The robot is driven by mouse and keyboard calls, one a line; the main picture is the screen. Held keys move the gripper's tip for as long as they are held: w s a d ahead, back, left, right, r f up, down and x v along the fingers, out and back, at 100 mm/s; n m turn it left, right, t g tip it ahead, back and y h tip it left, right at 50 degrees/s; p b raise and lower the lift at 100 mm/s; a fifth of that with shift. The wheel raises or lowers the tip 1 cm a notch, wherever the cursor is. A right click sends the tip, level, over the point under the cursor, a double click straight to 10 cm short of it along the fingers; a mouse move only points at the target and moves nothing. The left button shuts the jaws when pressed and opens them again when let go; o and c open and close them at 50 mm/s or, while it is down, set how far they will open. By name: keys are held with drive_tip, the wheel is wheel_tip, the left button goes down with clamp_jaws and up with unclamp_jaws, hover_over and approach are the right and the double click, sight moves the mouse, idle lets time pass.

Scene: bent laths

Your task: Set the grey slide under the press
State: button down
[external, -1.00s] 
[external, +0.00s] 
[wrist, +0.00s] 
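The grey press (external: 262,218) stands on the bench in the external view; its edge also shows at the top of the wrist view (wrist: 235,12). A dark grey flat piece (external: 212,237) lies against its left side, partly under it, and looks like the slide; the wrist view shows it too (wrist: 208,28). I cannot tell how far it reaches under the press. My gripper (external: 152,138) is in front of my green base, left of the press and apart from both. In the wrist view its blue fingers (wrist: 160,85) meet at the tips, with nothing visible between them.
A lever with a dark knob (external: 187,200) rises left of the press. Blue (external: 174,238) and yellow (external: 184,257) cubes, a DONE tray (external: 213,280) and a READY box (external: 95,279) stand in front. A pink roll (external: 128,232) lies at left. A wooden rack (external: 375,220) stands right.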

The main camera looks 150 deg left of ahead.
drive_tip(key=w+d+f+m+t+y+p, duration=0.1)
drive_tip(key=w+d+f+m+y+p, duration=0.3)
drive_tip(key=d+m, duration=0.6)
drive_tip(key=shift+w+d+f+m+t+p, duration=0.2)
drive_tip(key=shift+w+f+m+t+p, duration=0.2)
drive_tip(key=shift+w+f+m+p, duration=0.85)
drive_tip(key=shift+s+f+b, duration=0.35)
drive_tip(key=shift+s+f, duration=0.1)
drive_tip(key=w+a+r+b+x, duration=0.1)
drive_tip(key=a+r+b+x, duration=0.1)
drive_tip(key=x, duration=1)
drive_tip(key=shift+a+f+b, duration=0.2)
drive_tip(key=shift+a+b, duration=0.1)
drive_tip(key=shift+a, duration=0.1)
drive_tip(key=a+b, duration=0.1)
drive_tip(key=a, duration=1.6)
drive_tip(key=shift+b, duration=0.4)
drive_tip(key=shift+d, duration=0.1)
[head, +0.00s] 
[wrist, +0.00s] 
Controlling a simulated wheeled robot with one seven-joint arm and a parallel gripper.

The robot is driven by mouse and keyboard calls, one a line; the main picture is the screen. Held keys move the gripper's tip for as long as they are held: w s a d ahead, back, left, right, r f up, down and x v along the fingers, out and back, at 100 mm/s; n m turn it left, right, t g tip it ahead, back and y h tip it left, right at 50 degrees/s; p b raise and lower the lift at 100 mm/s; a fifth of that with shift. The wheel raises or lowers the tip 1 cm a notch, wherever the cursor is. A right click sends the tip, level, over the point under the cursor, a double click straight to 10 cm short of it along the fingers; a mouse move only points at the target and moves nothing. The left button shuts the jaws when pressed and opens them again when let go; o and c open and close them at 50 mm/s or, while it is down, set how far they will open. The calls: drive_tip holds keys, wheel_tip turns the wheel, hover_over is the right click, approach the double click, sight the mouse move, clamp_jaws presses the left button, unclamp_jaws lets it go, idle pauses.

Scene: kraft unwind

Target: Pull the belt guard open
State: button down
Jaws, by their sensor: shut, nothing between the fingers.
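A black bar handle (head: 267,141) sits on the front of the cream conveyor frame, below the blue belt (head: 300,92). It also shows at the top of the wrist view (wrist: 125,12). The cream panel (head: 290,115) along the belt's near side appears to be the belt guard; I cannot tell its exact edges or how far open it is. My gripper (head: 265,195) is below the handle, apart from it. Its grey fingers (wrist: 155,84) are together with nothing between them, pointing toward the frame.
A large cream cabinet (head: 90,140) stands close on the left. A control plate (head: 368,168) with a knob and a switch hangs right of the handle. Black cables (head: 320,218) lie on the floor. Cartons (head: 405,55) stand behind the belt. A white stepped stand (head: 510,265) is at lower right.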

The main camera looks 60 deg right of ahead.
= = = =
TASK REQUIREMENTS = Each entry above is to be set down again in exactly the same words.

WRITTEN REPLY =
The robot is driven by mouse and keyboard calls, one a line; the main picture is the screen. Held keys move the gripper's tip for as long as they are held: w s a d ahead, back, left, right, r f up, down and x v along the fingers, out and back, at 100 mm/s; n m turn it left, right, t g tip it ahead, back and y h tip it left, right at 50 degrees/s; p b raise and lower the lift at 100 mm/s; a fifth of that with shift. The wheel raises or lowers the tip 1 cm a notch, wherever the cursor is. A right click sends the tip, level, over the point under the cursor, a double click straight to 10 cm short of it along the fingers; a mouse move only points at the target and moves nothing. The left button shuts the jaws when pressed and opens them again when let go; o and c open and close them at 50 mm/s or, while it is down, set how far they will open. By name: keys are held with drive_tip, the wheel is wheel_tip, the left button goes down with clamp_jaws and up with unclamp_jaws, hover_over and approach are the right and the double click, sight moves the mouse, idle lets time pass.

Scene: bent laths

Your task: Set the grey slide under the press
State: button down
[external, -1.00s] 
[external, +0.00s] 
[wrist, +0.00s] 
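The grey press (external: 262,218) stands on the bench in the external view; its edge also shows at the top of the wrist view (wrist: 235,12). A dark grey flat piece (external: 212,237) lies against its left side, partly under it, and looks like the slide; the wrist view shows it too (wrist: 208,28). I cannot tell how far it reaches under the press. My gripper (external: 152,138) is in front of my green base, left of the press and apart from both. In the wrist view its blue fingers (wrist: 160,85) meet at the tips, with nothing visible between them.
A lever with a dark knob (external: 187,200) rises left of the press. Blue (external: 174,238) and yellow (external: 184,257) cubes, a DONE tray (external: 213,280) and a READY box (external: 95,279) stand in front. A pink roll (external: 128,232) lies at left. A wooden rack (external: 375,220) stands right.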

The main camera looks 150 deg left of ahead.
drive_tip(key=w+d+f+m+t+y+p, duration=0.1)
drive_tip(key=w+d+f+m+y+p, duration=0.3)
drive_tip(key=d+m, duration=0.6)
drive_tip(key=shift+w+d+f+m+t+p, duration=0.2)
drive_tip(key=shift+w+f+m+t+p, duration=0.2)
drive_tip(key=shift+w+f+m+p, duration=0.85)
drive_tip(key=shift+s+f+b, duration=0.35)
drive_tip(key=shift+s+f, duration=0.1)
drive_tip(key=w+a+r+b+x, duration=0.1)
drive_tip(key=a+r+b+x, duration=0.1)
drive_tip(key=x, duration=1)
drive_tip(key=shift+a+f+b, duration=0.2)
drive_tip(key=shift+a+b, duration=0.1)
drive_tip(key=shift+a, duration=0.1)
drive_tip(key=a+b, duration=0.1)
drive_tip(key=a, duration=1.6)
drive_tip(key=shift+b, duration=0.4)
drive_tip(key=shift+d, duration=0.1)
[head, +0.00s] 
[wrist, +0.00s] 
Controlling a simulated wheeled robot with one seven-joint arm and a parallel gripper.

The robot is driven by mouse and keyboard calls, one a line; the main picture is the screen. Held keys move the gripper's tip for as long as they are held: w s a d ahead, back, left, right, r f up, down and x v along the fingers, out and back, at 100 mm/s; n m turn it left, right, t g tip it ahead, back and y h tip it left, right at 50 degrees/s; p b raise and lower the lift at 100 mm/s; a fifth of that with shift. The wheel raises or lowers the tip 1 cm a notch, wherever the cursor is. A right click sends the tip, level, over the point under the cursor, a double click straight to 10 cm short of it along the fingers; a mouse move only points at the target and moves nothing. The left button shuts the jaws when pressed and opens them again when let go; o and c open and close them at 50 mm/s or, while it is down, set how far they will open. The calls: drive_tip holds keys, wheel_tip turns the wheel, hover_over is the right click, approach the double click, sight the mouse move, clamp_jaws presses the left button, unclamp_jaws lets it go, idle pauses.

Scene: kraft unwind

Target: Pull the belt guard open
State: button down
Jaws, by their sensor: shut, nothing between the fingers.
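A black bar handle (head: 267,141) sits on the front of the cream conveyor frame, below the blue belt (head: 300,92). It also shows at the top of the wrist view (wrist: 125,12). The cream panel (head: 290,115) along the belt's near side appears to be the belt guard; I cannot tell its exact edges or how far open it is. My gripper (head: 265,195) is below the handle, apart from it. Its grey fingers (wrist: 155,84) are together with nothing between them, pointing toward the frame.
A large cream cabinet (head: 90,140) stands close on the left. A control plate (head: 368,168) with a knob and a switch hangs right of the handle. Black cables (head: 320,218) lie on the floor. Cartons (head: 405,55) stand behind the belt. A white stepped stand (head: 510,265) is at lower right.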

The main camera looks 60 deg right of ahead.

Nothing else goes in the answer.